Schwer deshalb, weil der Krieg auch über unser schönes Heimatdorf hereinbrach. In den letzten Kriegstagen war das Steckbyer Schulhaus zu einem Lazarett umfunktioniert worden. Viele verwundete Soldaten wurden in den Kellerräumen operiert und behandelt. Meine Mutter fungierte als Krankenschwester und Trösterin. Jahrelang hatte ich noch Albträume, wachte nachts schweißgebadet auf, weil ich im Traum die Schreie der Verwundeten hörte.

Dann wurde Steckby bei einem Luftangriff der US-Armee in Schutt und Asche gelegt. Bei unserem Nachbarn, dem Schäfermeister Friedrich, brannten Wohnhaus und Schafstall ab. Ich erinnere mich noch an einen weinenden Paul Friedrich, der immer wieder rief: „Wo sind meine Schafe, meine Hunde?“

Schön war es dann für uns Kinder, als der Krieg vorbei war. Das ganze Dorf gehörte uns! Wir schlossen Freundschaften, spielten gemeinsam und meine Mutter organisierte kleine Feste.

Die Winter – ja, es waren noch Winter – waren besonders reizvoll. Auf der zugefrorenen Tränke vor dem Schulhaus wurde gespielt und mit den knüppelharten Igelitschuhen geschliddert. Auch ich brach mehrmals in dem Eis ein und saß dann anschließend in eine Decke gewickelt am Küchenofen.

Wie das bei Kindern so ist, es wurden auch die Geburtstage gemeinsam gefeiert. Was unsere Mütter aus dem, was nach dem Krieg vorhanden war, an Spielzeug und Essen für uns zauberten, lässt mich heute noch erstaunen. Für mich war der Mohnkuchen der Familie Schönemann, wenn mein Freund Erich (ja, er ist der Gewinner dieses Fotorätsels) Geburtstag hatte, das größte.
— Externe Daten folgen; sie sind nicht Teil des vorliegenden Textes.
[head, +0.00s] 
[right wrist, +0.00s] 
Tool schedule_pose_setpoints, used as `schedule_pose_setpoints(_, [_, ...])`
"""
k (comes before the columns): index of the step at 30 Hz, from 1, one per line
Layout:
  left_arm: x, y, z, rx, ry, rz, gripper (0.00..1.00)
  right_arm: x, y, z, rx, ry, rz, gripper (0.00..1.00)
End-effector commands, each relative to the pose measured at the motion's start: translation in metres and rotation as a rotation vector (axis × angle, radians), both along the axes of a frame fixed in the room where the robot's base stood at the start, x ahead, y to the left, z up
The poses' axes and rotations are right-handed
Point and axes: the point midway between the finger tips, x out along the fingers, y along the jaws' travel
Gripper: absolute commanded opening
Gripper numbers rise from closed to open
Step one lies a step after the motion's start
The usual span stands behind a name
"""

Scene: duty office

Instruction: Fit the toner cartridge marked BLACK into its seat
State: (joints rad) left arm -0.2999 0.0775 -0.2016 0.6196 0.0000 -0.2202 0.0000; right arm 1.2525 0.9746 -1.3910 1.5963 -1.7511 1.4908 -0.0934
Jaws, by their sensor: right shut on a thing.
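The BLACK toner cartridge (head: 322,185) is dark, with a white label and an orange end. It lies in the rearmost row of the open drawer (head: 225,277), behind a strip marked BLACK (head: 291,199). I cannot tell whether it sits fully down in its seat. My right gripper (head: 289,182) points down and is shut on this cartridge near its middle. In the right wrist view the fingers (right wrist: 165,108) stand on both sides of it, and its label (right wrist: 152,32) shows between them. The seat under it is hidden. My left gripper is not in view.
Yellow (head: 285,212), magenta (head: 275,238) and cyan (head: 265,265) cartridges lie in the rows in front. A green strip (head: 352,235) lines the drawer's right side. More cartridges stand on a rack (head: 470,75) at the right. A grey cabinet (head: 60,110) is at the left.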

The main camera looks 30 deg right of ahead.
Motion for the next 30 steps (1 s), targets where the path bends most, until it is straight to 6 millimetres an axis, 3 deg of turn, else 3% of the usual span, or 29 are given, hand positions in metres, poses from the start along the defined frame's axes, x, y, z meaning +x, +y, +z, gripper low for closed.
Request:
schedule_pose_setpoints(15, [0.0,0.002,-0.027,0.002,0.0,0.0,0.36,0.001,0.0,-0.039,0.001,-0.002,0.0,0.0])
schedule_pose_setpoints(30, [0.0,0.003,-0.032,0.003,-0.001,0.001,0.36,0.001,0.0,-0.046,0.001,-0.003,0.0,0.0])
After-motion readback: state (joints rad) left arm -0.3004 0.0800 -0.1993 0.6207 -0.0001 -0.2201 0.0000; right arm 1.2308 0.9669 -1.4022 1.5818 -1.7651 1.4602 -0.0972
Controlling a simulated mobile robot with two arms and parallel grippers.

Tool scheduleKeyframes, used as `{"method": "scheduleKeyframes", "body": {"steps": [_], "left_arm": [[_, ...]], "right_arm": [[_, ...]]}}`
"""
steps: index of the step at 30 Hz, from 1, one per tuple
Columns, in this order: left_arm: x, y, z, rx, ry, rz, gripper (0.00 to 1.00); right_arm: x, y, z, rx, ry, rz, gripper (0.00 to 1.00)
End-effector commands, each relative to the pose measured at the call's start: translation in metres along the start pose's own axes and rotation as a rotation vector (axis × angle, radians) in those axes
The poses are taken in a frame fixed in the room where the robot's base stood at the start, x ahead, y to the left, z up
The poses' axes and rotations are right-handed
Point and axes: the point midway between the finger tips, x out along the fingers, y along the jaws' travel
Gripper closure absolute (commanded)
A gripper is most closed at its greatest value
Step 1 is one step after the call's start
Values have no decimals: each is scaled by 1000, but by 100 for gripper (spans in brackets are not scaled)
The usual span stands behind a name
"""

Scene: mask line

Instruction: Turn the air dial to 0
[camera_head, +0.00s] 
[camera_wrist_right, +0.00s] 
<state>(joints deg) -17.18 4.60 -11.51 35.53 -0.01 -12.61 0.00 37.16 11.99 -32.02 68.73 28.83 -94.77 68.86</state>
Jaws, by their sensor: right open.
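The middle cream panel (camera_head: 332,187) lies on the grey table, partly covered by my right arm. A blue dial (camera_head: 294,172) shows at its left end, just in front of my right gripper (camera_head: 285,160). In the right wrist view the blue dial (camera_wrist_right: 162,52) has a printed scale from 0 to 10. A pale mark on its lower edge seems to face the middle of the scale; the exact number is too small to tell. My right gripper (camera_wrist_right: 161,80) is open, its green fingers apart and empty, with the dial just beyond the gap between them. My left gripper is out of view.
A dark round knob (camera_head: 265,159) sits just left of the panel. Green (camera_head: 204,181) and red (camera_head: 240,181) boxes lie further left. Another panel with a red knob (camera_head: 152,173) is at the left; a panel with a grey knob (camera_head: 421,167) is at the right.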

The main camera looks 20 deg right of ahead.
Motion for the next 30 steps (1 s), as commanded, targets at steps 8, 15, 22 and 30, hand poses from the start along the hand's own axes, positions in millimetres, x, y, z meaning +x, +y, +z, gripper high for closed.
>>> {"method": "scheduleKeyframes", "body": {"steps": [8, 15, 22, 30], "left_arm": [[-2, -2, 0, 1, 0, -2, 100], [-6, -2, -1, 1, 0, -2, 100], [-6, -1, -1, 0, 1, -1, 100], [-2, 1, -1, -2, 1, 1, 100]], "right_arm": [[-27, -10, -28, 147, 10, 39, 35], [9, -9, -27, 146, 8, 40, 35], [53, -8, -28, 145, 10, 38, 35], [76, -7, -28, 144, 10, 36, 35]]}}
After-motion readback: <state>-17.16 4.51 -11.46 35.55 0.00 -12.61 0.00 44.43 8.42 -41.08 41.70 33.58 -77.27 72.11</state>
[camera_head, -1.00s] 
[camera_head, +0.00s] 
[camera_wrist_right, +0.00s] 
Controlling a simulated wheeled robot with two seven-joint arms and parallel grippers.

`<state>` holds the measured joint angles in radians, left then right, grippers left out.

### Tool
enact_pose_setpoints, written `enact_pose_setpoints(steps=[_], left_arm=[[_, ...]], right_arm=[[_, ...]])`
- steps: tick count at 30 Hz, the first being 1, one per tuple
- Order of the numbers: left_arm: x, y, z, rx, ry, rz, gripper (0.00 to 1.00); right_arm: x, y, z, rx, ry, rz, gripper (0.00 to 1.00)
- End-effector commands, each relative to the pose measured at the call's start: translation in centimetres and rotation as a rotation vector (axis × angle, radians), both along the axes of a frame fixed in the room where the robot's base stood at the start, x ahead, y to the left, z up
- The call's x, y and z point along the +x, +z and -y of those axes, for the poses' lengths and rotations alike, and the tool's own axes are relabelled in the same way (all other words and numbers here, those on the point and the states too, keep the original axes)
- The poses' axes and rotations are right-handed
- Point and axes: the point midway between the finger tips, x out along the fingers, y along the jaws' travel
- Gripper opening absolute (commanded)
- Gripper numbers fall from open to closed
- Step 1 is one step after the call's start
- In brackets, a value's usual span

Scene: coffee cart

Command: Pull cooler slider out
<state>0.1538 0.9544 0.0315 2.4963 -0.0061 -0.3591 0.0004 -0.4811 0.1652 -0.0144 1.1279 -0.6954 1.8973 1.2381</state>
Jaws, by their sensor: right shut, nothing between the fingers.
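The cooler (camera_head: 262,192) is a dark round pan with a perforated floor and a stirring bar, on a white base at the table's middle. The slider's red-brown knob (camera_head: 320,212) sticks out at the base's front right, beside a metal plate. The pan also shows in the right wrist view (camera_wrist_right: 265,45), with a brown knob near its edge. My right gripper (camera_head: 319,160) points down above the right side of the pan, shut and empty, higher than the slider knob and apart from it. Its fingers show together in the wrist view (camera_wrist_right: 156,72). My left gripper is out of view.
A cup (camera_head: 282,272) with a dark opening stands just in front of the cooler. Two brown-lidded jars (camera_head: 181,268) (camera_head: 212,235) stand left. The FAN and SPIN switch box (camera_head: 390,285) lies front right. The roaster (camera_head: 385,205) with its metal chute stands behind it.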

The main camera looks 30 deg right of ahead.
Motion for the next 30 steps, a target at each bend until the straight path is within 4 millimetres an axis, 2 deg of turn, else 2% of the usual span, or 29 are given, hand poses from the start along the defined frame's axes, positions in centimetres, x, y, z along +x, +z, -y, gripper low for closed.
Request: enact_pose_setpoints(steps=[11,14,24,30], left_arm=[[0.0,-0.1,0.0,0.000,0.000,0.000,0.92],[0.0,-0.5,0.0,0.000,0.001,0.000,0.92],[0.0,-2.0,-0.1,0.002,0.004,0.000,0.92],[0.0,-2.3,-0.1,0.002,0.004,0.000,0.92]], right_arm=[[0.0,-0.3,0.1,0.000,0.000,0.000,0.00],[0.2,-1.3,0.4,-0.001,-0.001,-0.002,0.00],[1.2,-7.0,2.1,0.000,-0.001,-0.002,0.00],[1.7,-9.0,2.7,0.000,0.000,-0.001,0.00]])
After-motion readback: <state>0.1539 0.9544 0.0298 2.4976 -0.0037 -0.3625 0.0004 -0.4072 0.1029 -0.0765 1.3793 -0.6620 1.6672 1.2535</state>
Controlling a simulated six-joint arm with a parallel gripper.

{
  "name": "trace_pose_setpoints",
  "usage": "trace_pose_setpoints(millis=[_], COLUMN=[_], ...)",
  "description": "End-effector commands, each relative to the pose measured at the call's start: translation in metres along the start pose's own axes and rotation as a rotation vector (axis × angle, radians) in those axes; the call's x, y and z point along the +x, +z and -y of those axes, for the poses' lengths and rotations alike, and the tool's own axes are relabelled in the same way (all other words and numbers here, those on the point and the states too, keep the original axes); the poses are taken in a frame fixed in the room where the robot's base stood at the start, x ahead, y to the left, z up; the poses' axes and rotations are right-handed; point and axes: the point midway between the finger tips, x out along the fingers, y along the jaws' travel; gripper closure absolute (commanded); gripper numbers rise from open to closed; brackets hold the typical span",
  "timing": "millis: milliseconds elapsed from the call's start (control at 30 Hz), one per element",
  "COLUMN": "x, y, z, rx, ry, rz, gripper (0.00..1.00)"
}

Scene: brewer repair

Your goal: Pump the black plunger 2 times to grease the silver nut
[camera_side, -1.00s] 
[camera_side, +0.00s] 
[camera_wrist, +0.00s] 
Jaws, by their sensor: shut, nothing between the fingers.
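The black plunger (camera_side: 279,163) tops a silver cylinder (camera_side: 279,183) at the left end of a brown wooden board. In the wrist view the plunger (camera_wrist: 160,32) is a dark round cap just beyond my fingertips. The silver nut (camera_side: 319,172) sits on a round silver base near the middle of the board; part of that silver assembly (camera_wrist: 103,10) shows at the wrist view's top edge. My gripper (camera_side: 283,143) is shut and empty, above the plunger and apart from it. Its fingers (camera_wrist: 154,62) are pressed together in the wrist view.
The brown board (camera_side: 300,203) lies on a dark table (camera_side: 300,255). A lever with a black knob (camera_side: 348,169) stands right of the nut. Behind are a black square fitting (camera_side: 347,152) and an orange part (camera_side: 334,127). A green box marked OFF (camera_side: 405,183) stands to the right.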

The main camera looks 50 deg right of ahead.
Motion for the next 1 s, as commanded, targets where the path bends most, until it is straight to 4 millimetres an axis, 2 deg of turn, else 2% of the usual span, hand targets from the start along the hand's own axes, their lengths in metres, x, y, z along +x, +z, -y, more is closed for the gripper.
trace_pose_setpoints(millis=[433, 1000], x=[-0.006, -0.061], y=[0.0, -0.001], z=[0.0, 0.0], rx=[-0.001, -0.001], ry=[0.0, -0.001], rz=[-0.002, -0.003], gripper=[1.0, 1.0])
Erich erzählte mir viele Jahre später, dass in seiner Familie immer noch der Kartoffelsalat nach meiner Mutters Rezept gemacht wird.

1951 wurden meine Eltern versetzt. Mutter übernahm die Grundschule in Senst, Vater wurde Direktor der Zentralschule Cobbelsdorf. Ich hatte in meinem neuen Zuhause wochenlang Heimweh nach Steckby und wurde regelrecht krank. In den ersten großen Ferien durfte ich dann zu Schönemanns zu Besuch fahren. War das ein Erlebnis!

Dann kamen Oberschulzeit, Nationale Volksarmee, Studium und Beruf. Die Verbindung nach Steckby riss immer mehr ab, zumal viele meiner Schulkameraden ebenfalls von dort wegzogen. Ab und an zieht es mich aber wieder in meinen Geburtsort, der heute schöner ist denn je. Dann werden die Erinnerungen wieder wach. Zuletzt waren meine Frau und ich für einige Stunden im September in Steckby. Meine Frau hatte Klassentreffen in Roßlau und wir nutzten die freie Zeit zu einem kleinen Abstecher.